Alors qu’il n’a même pas commencé à travailler correctement et son gouvernement pas encore investi, le bureau exige du gouverneur sa démission. Et là, Olamba et son adjoint activent la machine et obtiennent des signatures des malléables députés pour la déchéance du gouverneur. Motif : attendu pour présenter son gouvernement en vue de son investiture, Mukumadi ne s’est pas présenté et n’a présenté aucune raison. Comme qui veut noyer son chien l’accuse de rage, Olamba et sa troupe se sont empressés pour considérer l’acte de Mukumadi, non seulement comme outrage envers leur institution, mais aussi et surtout comme une démission collective du gouverneur et de son équipe. Et formellement ils somment dans une correspondance le gouverneur de rendre le tablier auprès du chef de l’Etat l’ayant investi.
Mukumadi qui ne l’entend pas de cette oreille a, d’abord par l’entremise de son vice-gouverneur réagi pour démontrer aux élus provinciaux du Sankuru que leur démarche était illégale et illogique. Et finalement dans un communiqué du 30 novembre portant sa signature, le successeur de Berthold Ulungu prend à contre-pieds le bureau de l’Assemblée provinciale qui, même s’il ne l’a pas dit en termes clairs comme les nôtres, a menti aux députés en dissimilant la vérité.

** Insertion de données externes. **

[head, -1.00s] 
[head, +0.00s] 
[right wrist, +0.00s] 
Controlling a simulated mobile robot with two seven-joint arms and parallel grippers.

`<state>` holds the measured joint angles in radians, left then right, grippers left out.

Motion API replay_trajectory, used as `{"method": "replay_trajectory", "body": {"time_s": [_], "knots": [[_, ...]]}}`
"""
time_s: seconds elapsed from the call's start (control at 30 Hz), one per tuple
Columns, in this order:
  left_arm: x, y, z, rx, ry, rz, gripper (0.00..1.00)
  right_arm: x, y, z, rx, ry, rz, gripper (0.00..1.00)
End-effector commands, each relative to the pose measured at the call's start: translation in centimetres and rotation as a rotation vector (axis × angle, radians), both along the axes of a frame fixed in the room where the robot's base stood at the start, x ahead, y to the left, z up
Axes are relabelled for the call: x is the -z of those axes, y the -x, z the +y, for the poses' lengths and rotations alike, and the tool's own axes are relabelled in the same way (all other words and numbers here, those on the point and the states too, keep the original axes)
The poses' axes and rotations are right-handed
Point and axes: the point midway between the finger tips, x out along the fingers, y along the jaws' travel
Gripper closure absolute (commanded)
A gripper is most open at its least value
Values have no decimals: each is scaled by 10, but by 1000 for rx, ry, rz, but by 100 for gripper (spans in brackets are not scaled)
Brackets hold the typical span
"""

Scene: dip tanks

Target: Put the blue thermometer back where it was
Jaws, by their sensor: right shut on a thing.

« Alors que je m’apprêtais, sur acceptation du Bureau de l’Assemblée provinciale à m’y rendre promptement, j’ai reçu le message officiel du vice-premier ministre, ministre de l’intérieur, sécurité et affaires coutumières du 22/11/2019, demandant au président de l’Assemblée provinciale et à moi, de nous rendre à Kinshasa, toutes affaires cessantes. J’ai pris soin d’informer le Bureau de l’Assemblée provinciale, en lui transmettant ledit message officiel avec accusé de réception, avant de prendre un vol humanitaire de UNHAS à 12h15, première occasion qui s’est offerte à nous… », peut-on lire dans ce communiqué de Stéphane Mukumadi à l’intention de l’opinion publique. Ce dernier déclare contrairement à ce qui se raconte qu’il n’a pas démissionné et qu’il n’en a même pas la moindre intention. Défi !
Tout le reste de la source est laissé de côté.